ロシア学校占拠事件

 死傷者8割近く!人質事件でここまでひどくなった事件は初めてじゃないかと思ってしまった。ここまでひどくなった原因は間違いなく犯人側にある。政治的なことを考えれば正直どっちもどっちだと思うのだがあくまで事件ということで考えれば犯人側である。

 理由は1200人という人質の数である。それを約30人で押さえ込むということからすでに無理が生じている。一人で40人を四六時中監視しながら外からの突入に注意しなければならない。たとえ人質を人間の盾にしてもである。
 ありえない話ではあるが、可能性として報道から遠ざけて人間の盾を排除して突入することも考えられる。そういう可能性がある以上犯人側の神経のすり減らし方はかなり異常だったと考えられる。だから騒いだ子供を殺すなどということを行ったと考える。ストレスの溜まっている中で子供の泣き声はこれ以上ないほどの騒音だし、ここまで考えていたかどうかはわからないが、監視する人間の数が減る。それにやはり示威行動という意味もあっただろう。

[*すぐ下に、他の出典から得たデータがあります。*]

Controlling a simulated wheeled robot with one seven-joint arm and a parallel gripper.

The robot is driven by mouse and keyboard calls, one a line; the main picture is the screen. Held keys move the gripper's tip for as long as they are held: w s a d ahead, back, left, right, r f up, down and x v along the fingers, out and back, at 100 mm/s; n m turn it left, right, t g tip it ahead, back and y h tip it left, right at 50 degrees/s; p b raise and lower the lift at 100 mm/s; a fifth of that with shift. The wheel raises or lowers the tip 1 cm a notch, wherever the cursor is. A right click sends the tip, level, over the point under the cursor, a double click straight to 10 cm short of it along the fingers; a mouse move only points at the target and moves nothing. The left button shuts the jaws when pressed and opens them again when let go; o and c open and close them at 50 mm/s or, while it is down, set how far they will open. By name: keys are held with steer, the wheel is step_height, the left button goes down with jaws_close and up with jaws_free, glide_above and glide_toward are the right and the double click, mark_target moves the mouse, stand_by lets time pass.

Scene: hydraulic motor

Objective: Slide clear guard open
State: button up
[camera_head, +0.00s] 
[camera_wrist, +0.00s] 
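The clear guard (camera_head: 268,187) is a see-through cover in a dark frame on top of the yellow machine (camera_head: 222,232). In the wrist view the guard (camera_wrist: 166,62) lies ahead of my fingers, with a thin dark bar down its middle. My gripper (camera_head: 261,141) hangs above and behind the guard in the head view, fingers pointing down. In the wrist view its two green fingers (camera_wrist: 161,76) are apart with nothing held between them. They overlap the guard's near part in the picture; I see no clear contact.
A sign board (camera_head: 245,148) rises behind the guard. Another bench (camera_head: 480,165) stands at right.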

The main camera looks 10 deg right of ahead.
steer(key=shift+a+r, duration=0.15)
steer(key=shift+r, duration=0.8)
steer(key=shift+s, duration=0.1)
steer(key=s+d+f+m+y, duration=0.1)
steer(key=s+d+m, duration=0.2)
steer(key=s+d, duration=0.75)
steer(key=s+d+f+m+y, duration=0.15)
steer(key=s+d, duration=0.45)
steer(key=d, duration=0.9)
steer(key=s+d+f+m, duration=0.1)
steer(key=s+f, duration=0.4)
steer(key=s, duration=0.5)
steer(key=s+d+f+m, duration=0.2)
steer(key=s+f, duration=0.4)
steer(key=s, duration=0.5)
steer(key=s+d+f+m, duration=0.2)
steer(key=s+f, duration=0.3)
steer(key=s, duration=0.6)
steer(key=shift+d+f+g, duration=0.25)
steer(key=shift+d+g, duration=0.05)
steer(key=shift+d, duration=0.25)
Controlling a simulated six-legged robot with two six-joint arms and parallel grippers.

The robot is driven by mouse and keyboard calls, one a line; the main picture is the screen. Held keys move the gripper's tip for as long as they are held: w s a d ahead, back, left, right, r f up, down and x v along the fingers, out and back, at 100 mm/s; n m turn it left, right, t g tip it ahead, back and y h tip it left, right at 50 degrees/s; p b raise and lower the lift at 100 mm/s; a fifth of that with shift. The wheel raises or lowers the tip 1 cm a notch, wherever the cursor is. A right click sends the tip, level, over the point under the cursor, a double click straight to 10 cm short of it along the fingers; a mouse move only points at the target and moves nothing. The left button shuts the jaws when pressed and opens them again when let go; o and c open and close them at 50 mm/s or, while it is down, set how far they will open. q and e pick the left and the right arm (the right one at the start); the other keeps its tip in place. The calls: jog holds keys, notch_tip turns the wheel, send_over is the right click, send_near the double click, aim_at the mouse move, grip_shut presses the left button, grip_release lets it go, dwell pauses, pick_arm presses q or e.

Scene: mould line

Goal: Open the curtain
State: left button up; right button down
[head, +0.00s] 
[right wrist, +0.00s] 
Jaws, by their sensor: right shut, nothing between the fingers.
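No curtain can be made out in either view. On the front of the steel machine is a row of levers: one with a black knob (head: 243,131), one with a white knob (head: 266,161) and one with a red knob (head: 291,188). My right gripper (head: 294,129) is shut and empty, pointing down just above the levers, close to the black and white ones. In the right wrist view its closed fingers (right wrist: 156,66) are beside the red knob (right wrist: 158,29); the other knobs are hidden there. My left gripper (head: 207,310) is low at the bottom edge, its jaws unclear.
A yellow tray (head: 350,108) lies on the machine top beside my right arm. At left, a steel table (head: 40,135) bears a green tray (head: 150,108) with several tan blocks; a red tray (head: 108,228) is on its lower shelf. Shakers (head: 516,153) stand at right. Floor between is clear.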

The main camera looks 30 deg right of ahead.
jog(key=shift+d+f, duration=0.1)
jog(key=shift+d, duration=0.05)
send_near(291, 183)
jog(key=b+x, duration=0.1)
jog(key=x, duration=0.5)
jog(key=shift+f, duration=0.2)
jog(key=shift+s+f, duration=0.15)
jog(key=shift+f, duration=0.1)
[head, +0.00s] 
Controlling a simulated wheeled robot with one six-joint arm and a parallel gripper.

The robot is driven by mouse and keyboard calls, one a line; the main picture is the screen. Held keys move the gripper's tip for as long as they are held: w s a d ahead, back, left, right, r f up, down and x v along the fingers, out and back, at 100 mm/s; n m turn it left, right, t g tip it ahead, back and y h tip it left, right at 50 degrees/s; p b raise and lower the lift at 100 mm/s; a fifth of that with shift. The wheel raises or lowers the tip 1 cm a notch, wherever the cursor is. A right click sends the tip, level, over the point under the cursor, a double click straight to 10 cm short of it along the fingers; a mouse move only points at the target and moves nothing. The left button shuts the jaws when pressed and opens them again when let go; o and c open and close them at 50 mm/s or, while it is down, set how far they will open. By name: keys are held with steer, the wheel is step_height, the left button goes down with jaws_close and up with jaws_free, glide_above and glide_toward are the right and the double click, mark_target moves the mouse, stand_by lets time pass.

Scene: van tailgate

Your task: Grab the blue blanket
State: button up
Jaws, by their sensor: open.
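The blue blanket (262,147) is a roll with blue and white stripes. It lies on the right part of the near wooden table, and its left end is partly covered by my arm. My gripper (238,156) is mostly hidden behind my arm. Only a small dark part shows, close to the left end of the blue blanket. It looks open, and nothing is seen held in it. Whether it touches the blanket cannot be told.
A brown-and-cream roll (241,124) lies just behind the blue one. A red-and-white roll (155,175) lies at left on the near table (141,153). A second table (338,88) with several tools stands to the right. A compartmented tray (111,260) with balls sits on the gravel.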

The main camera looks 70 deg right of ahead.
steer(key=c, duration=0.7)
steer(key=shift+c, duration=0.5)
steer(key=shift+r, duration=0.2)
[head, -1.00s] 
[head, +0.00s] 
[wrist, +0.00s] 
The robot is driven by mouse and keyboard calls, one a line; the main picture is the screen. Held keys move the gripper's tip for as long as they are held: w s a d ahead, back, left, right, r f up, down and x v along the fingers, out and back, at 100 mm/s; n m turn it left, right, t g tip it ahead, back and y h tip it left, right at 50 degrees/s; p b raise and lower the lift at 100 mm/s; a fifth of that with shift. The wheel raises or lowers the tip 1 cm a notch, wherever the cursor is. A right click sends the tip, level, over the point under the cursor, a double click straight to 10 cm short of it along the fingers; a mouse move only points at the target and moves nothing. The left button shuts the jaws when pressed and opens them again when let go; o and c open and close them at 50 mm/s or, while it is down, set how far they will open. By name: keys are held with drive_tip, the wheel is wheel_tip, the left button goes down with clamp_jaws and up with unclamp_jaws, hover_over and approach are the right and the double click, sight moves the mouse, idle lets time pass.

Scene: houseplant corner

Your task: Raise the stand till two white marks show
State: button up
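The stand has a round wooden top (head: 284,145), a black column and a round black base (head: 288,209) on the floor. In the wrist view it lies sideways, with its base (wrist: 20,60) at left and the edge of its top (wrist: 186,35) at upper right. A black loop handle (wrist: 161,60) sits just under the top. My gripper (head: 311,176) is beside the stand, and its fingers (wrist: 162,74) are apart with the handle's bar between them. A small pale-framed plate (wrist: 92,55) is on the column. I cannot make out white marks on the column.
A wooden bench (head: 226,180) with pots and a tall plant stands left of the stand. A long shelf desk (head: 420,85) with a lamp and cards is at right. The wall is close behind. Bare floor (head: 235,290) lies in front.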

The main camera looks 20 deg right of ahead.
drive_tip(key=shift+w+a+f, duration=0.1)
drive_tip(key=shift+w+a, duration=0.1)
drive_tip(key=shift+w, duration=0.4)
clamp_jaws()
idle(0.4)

 そもそも人質事件というのはかなりの大博打である。だってすぐに警察、今回の場合は軍隊という法治組織によって包囲されるのだ。しかもかなりの大部隊に。もちろんそれは犯人にとっては予想済みの話である。人質を取ることの利点が武力では絶対に勝てない相手に手を挙げさせないことを目的としている。いうまでもなく、武力で勝てるのならば普通に戦えばいいだけだ。それができないということは自分たちのほうが劣勢だと証明している。
 話がそれた。用は始めから劣勢なのにさらに劣勢にするようなものなのだ。それほどの危険を冒してまで要求したものが仲間の釈放と露軍のチェチェンからの撤退である。それが叶えられるはずがないのはわかっていなかったのだろうか。要求とはあくまで交渉の一要素である。だが、もちろん交渉には相手がテーブルにつくことが条件となる。今回が交渉とは言えるのだろうか、そんなことは談じてないといわざるを得ない。交渉には譲歩が必要だがそれを感じることができなかった。正確には指定された小児科医が譲歩案を出したらしいがそれを拒否したらしい。提案を出したのは向こうなのだが……

 交渉の余地はないってことですか……?

 YesかNoというのは交渉とは言わない。それは脅迫である。いや犯人は脅迫しようとしていたのか。ならばなおのこと犯人の行動に意味がなくなってしまう。だって自分より圧倒的に強い相手に無理な脅迫して成功する例がどれほどあるかなど……

 それに政治家であるプーチン大統領が1200人の人質と将来の利権どちらを選ぶのか考えれば答えなど簡単にでるはずなのだが……
 それでも彼らは諦めることをしたくなかったのだろう。従属より独立を望むことは正直すばらしいと思う。もっとも手段は最悪だが。